Mabel Dwight
Brothers
1928
Not on view
Date
1928
Classification
Prints
Medium
Lithograph
Dimensions
Sheet (Irregular): 16 × 11 5/8in. (40.6 × 29.5 cm) Image: 12 1/2 × 9 13/16in. (31.8 × 24.9 cm)
Accession number
31.719
Edition
Ed. 50
Publication
Printed by George C. Miller; published by Weyhe Gallery
Credit line
Whitney Museum of American Art, New York; gift of Gertrude Vanderbilt Whitney
Rights and reproductions
© artist or artist’s estate
Completed soon after Mabel Dwight first studied lithography in Paris, Brothers exemplifies the artist’s interest in depicting the foibles of society through satirizing contemporary manners. Dwight often pictured New York’s subways, vaudeville houses, landmarks, and spaces of leisure—here, she depicts the zoo.
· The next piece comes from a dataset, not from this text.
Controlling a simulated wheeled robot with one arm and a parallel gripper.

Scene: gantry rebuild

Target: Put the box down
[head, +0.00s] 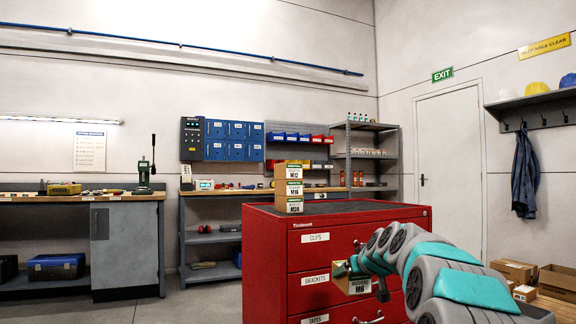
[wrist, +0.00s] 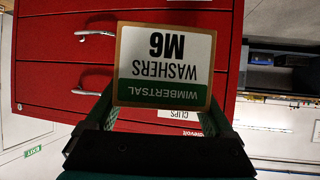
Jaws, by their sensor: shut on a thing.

Though the apes reside behind the bars and the men stand in front of them, the perspective could just as easily be reversed, as the title, Brothers, suggests, in its association of primate and man. An early commentator noted: “In many of her lithographs Mabel Dwight sees life as a two-sided show—the show on the stage and off—presented simultaneously, and offering rich chance for comparisons.”